What you need to do:
Your task is to copy the lines between the line containing "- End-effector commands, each" and the line containing "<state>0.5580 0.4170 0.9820", counting both of those lines, and to emit nothing more.

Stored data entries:
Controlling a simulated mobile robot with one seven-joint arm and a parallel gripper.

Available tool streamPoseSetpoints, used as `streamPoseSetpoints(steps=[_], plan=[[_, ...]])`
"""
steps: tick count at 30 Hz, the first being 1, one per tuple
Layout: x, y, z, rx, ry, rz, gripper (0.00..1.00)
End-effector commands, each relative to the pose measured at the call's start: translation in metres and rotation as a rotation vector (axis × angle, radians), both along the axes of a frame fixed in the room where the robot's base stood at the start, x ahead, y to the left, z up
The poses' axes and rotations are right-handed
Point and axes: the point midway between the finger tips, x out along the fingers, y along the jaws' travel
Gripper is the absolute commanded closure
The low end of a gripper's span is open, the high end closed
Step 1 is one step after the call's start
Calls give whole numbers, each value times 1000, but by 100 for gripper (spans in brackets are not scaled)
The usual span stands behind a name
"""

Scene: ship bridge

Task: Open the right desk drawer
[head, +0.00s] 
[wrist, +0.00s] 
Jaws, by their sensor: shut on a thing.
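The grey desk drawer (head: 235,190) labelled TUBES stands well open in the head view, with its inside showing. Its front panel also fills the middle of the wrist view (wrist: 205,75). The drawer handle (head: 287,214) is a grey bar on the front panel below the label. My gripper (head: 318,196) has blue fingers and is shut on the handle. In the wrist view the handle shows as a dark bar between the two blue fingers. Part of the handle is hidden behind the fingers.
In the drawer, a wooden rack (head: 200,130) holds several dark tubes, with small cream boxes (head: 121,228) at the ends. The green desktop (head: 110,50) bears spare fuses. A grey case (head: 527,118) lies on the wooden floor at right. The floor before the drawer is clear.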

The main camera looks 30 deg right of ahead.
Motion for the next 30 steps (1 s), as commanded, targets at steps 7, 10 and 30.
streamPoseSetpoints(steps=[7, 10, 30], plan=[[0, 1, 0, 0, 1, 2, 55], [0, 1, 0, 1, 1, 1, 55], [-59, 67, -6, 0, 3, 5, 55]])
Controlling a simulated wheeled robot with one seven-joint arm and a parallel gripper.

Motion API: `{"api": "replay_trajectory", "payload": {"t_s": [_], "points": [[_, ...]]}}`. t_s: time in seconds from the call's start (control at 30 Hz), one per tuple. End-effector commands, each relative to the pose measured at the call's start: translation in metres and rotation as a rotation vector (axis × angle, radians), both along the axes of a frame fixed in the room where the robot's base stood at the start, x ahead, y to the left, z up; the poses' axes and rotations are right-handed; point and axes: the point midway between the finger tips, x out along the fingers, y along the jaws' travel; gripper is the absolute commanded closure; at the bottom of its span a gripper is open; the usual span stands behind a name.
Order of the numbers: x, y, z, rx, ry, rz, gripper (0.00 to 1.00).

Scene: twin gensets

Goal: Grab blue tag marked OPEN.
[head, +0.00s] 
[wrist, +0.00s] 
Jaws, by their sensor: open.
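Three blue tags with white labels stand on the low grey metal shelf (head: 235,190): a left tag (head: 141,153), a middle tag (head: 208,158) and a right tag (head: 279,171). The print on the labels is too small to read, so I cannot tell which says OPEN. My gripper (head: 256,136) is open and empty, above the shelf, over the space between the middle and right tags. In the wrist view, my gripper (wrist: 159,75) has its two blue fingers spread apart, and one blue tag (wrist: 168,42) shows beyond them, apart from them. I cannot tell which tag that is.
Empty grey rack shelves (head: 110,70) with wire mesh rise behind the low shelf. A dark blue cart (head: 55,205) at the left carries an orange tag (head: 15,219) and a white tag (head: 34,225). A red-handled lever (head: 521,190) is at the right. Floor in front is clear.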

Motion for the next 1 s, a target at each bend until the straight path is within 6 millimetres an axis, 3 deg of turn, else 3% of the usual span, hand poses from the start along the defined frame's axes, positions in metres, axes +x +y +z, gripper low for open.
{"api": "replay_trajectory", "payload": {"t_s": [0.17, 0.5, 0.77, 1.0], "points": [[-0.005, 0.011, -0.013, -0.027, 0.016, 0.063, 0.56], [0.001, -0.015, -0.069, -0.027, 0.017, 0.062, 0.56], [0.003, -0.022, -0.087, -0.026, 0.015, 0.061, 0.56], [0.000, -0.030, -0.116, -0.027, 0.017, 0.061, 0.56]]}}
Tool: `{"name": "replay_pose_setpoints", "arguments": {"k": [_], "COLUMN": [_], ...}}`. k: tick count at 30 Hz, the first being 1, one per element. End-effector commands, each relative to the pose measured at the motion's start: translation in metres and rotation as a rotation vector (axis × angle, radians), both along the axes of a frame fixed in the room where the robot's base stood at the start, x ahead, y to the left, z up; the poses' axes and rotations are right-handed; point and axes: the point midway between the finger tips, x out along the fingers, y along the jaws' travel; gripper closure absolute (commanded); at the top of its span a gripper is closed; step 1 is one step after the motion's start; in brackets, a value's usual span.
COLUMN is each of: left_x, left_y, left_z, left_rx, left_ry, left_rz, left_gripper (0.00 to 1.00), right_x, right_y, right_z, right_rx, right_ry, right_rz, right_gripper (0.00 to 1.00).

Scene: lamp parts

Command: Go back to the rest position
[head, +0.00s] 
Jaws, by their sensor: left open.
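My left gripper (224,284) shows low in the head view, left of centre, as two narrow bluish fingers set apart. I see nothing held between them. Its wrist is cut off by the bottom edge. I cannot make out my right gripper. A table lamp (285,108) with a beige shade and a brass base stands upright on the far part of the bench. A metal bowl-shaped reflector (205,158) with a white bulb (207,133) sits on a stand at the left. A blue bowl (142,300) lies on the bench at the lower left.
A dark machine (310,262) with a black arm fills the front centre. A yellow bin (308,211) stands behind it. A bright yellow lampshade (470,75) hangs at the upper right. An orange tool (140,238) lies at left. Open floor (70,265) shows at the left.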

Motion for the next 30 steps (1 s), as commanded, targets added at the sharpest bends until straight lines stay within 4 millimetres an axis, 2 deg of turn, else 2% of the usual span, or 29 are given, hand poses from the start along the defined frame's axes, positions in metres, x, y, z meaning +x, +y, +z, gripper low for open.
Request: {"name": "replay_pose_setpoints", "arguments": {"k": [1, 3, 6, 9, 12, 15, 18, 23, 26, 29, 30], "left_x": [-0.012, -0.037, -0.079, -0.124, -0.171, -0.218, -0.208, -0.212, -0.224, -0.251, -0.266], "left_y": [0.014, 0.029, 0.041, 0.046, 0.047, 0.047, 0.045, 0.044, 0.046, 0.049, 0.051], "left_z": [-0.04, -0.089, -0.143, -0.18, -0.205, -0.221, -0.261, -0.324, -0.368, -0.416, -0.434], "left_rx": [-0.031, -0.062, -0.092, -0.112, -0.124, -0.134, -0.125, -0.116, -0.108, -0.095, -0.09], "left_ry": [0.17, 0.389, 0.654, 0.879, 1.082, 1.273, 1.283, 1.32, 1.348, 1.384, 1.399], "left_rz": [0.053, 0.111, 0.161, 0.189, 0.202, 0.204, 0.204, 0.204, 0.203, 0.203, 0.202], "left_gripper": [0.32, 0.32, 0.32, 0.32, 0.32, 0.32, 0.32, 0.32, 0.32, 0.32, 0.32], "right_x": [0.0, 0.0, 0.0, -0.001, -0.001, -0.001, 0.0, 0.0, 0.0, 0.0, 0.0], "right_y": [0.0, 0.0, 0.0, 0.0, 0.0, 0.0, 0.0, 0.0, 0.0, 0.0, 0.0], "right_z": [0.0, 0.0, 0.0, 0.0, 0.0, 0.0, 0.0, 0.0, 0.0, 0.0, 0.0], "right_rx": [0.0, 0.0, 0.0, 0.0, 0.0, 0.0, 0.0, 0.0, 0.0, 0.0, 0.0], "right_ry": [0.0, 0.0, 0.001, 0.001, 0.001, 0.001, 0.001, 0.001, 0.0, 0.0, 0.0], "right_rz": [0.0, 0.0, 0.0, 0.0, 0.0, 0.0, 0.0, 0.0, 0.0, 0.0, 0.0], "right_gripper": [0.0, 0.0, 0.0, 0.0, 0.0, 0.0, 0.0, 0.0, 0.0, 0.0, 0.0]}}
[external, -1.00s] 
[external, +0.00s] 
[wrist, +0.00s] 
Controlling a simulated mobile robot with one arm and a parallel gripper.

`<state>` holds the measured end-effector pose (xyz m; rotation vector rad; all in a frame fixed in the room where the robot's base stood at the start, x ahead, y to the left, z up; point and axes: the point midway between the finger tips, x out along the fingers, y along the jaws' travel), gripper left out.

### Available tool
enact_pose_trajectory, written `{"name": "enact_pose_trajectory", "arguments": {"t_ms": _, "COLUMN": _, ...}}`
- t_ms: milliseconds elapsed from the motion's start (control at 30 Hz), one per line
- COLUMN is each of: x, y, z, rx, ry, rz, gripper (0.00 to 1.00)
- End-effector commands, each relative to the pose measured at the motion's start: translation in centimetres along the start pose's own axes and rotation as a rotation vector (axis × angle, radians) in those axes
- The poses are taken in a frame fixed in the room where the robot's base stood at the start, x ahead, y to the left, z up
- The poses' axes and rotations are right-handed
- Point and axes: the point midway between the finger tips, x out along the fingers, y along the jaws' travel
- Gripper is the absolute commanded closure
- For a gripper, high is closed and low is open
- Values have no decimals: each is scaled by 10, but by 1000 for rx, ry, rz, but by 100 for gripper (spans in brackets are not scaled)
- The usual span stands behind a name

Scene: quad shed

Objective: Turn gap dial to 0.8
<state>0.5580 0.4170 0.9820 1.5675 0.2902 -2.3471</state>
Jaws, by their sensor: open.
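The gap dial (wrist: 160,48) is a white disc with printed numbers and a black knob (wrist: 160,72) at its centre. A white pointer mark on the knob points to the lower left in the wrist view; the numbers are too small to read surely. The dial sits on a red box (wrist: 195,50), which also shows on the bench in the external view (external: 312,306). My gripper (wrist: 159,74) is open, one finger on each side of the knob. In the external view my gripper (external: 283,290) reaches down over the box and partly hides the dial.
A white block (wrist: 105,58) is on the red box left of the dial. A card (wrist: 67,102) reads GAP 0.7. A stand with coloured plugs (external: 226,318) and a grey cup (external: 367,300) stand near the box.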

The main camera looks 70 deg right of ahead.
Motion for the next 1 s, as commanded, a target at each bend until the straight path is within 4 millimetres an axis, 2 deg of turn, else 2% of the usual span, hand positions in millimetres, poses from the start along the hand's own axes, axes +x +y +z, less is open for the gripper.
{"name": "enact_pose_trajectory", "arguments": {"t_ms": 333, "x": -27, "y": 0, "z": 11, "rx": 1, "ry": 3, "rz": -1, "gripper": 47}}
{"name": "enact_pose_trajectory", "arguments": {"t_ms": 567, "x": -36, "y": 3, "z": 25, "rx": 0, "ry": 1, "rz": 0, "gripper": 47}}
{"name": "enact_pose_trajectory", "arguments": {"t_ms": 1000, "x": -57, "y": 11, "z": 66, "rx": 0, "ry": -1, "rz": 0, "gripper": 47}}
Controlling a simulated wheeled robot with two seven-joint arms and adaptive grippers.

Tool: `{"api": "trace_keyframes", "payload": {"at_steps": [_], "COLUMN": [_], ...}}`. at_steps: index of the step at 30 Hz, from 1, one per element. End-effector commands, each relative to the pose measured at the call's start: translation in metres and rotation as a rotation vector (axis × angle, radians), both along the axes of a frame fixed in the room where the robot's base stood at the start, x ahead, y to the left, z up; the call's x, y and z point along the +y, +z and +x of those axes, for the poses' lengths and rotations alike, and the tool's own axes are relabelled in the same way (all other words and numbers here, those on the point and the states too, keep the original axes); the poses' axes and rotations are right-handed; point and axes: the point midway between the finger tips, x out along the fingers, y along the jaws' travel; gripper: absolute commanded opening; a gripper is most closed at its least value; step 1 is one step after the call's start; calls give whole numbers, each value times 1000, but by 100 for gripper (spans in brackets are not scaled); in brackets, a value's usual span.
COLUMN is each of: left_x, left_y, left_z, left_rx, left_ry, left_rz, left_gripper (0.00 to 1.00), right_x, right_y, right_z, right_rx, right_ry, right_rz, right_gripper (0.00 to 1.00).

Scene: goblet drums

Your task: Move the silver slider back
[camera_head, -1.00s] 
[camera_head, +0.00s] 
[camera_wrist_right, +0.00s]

Completed exercise:
- End-effector commands, each relative to the pose measured at the motion's start: translation in centimetres along the start pose's own axes and rotation as a rotation vector (axis × angle, radians) in those axes
- The poses are taken in a frame fixed in the room where the robot's base stood at the start, x ahead, y to the left, z up
- The poses' axes and rotations are right-handed
- Point and axes: the point midway between the finger tips, x out along the fingers, y along the jaws' travel
- Gripper is the absolute commanded closure
- For a gripper, high is closed and low is open
- Values have no decimals: each is scaled by 10, but by 1000 for rx, ry, rz, but by 100 for gripper (spans in brackets are not scaled)
- The usual span stands behind a name

Scene: quad shed

Objective: Turn gap dial to 0.8
<state>0.5580 0.4170 0.9820 1.5675 0.2902 -2.3471</state>

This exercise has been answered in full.